Candi yang bersifat Buddhis ini merupakan bukti bahwa agama Buddha pernah
berkembang di kawasan ini.
Candi ini
dibuat dari batu pasir, batu sungai dan batu bata. Berbeda dengan candi yang
ada di Jawa,
yang dibuat dari batu andesit yang diambil dari pegunungan. Bahan pembuat Candi
Muara Takus, khususnya tanah liat, diambil dari sebuah desa yang bernama Pongkai,
terletak kurang lebih 6 km di sebelah hilir situs Candi Muara Takus. Nama
Pongkai kemungkinan berasal dari Bahasa Cina,
Pong berati lubang dan Kai berarti tanah, sehingga dapat
bermaksud lubang tanah, yang diakibatkan oleh penggalian dalam pembuatan Candi
Muara Takus tersebut. Bekas lubang galian itu sekarang sudah tenggelam oleh
genangan waduk PLTA Koto Panjang. Namun dalam Bahasa Siam,
kata Pongkai ini mirip dengan Pangkali yang dapat berarti sungai,
dan situs candi ini memang terletak pada tepian sungai.
Bangunan
utama di kompleks ini adalah sebuah stupa yang besar, berbentuk menara yang
sebagian besar terbuat dari batu bata dan sebagian kecil batu pasir kuning.

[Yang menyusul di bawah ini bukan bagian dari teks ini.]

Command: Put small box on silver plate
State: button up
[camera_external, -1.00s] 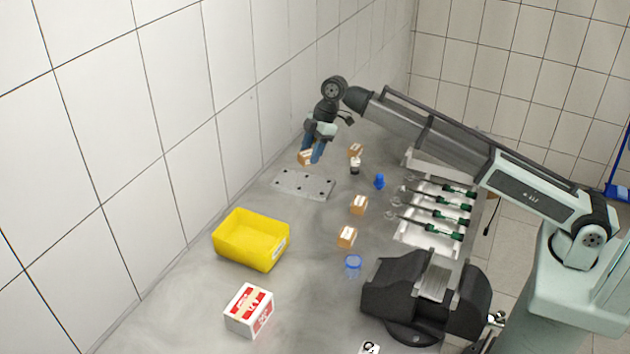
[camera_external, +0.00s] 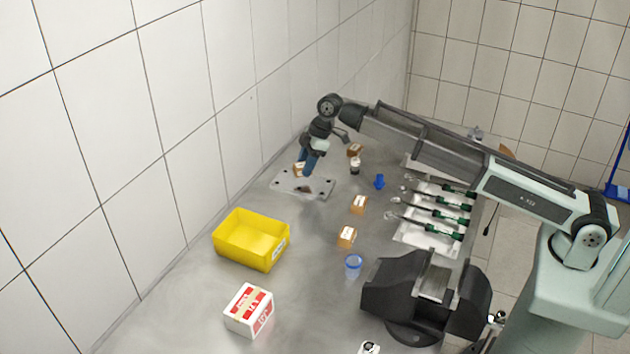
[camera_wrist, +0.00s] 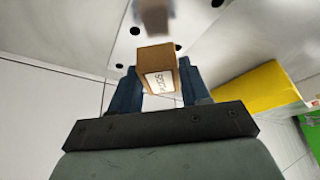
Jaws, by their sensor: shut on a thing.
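My gripper (camera_external: 306,163) is shut on a small brown cardboard box (camera_external: 298,170) with a white label. It holds the box low over the silver plate (camera_external: 318,188), a flat metal plate with dark holes. In the wrist view the small box (camera_wrist: 157,72) sits between my two blue fingers, tilted in the picture, with the silver plate (camera_wrist: 205,22) beyond it. I cannot tell whether the box touches the plate. Other small boxes stand on the table: one behind the plate (camera_external: 355,150), one to its right (camera_external: 359,204) and one nearer the camera (camera_external: 347,237).
A yellow bin (camera_external: 250,240) stands in front of the plate, and a red-and-white box (camera_external: 249,310) is nearer still. A blue cup (camera_external: 353,265), a blue part (camera_external: 379,181) and a small bottle (camera_external: 355,166) stand to the right. A white tray (camera_external: 415,240) holds several green-handled tools.

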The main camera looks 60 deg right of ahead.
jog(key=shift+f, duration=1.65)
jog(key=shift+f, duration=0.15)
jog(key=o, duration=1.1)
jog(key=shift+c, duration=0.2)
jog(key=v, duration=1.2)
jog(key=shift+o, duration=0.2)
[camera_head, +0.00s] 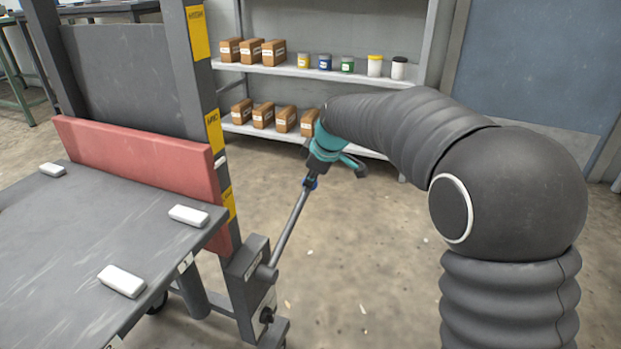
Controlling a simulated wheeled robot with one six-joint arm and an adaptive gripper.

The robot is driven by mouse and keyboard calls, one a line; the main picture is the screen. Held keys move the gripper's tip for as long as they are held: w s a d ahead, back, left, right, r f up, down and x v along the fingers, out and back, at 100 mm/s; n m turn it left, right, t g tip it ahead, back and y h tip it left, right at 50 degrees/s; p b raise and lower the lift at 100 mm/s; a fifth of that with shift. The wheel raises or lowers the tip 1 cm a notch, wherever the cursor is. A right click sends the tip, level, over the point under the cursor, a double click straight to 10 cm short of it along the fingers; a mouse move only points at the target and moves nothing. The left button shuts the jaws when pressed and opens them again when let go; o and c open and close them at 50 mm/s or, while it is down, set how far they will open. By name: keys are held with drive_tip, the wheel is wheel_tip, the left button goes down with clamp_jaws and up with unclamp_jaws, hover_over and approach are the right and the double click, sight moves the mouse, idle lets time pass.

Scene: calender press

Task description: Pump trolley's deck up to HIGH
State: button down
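The trolley's deck (75,235) is a dark grey scratched plate at the lower left, with a red board (135,155) at its back edge. A dark upright (190,80) beside it carries several yellow labels (214,130), too small to read surely. A grey pump lever (292,225) slants up and right from a dark pump housing (250,280) at the upright's foot. My teal gripper (313,176) is at the lever's upper end, around a small blue part. The fingers are small and partly hidden, so their grip on the lever is unclear.
White pads (122,281) lie on the deck. Behind, a grey shelf rack (300,72) holds brown boxes (263,115) and several jars (347,64). A blue-grey door (545,65) is at the upper right.

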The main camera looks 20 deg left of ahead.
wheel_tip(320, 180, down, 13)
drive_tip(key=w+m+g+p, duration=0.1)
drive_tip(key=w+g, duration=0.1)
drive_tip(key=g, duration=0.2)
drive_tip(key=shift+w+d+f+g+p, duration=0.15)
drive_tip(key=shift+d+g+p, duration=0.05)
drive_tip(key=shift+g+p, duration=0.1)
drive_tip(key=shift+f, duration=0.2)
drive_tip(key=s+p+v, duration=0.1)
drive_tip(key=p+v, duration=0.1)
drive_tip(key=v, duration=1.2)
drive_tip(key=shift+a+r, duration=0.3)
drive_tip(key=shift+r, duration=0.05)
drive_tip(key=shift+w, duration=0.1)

Di
dalam situs Candi Muara Takus ini terdapat bangunan candi yang disebut dengan
Candi Tua, Candi Bungsu, Stupa Mahligai serta Palangka. Selain bangunan
tersebut di dalam komplek candi ini ditemukan pula gundukan yang diperkirakan
sebagai tempat pembakaran tulang manusia. Sementara di luar situs ini terdapat pula
bangunan-bangunan (bekas) yang terbuat dari batu bata, yang belum dapat
dipastikan jenis bangunannya.
Candi Mahligai
Candi
Mahligai atau Stupa Mahligai, merupakan bangunan candi yang dianggap paling
utuh. Bangunan ini terbagi atas tiga bagian, yaitu kaki, badan, dan atap. Stupa
ini memiliki pondasi berdenah persegi panjang dan berukuran 9,44 m x 10,6 m,
serta memiliki 28 sisi yang mengelilingi alas candi dengan pintu masuk berada
di sebelah Selatan. Pada bagian alas tersebut terdapat ornamen lotus ganda, dan
di bagian tengahnya berdiri bangunan menara silindrik dengan 36 sisi berbentuk
kelopak bunga pada bagian dasarnya. Bagian atas dari bangunan ini berbentuk
lingkaran. Menurut Snitger, dahulu pada
ke-empat sudut pondasi terdapat 4 arca singa dalam posisi duduk yang terbuat
dari batu andesit. Selain itu, berdasarkan penelitian yang dilakukan oleh Yzerman, dahulu bagian
puncak menara terdapat batu dengan lukisan daun oval dan relief-relief
sekelilingnya. Bangunan ini diduga mengalami dua tahap pembangunan. Dugaan in
didasarkan pada kenyataan bahwa di dalam kaki bangunan yang sekarang terdapat
profil kaki bangunan lama sebelum bangunan diperbesar.
Candi Tua
Candi Tua
atau Candi Sulung merupakan bangunan terbesar di antara bangunan lainnya di
dalam situs Candi Muara Takus. Bangunan ini terbagi menjadi tiga bagian, yaitu
kaki, badan, dan atap. Bagian kaki terbagi dua. Ukuran kaki pertama tingginya
2,37 m sedangkan yang kedua mempunyai ketinggian 1,98 m. Tangga masuk terdapat
di sisi Barat dan sisi Timur yang didekorasi dengan arca singa. Lebar
masing-masing tangga 3,08 m dan 4 m. Dilihat dari sisa bangunan bagian dasar
mempunyai bentuk lingkaran dengan garis tengah ± 7 m dan tinggi 2,50 m. Ukuran
pondasi bangunan candi ini adalah 31,65 m x 20,20 m. Pondasi candi ini memiliki
36 sisi yang mengelilingi bagian dasar. Bagian atas dari bangunan ini adalah
bundaran. Tidak ada ruang kosong sama sekali di bagian dalam Candi Sulung.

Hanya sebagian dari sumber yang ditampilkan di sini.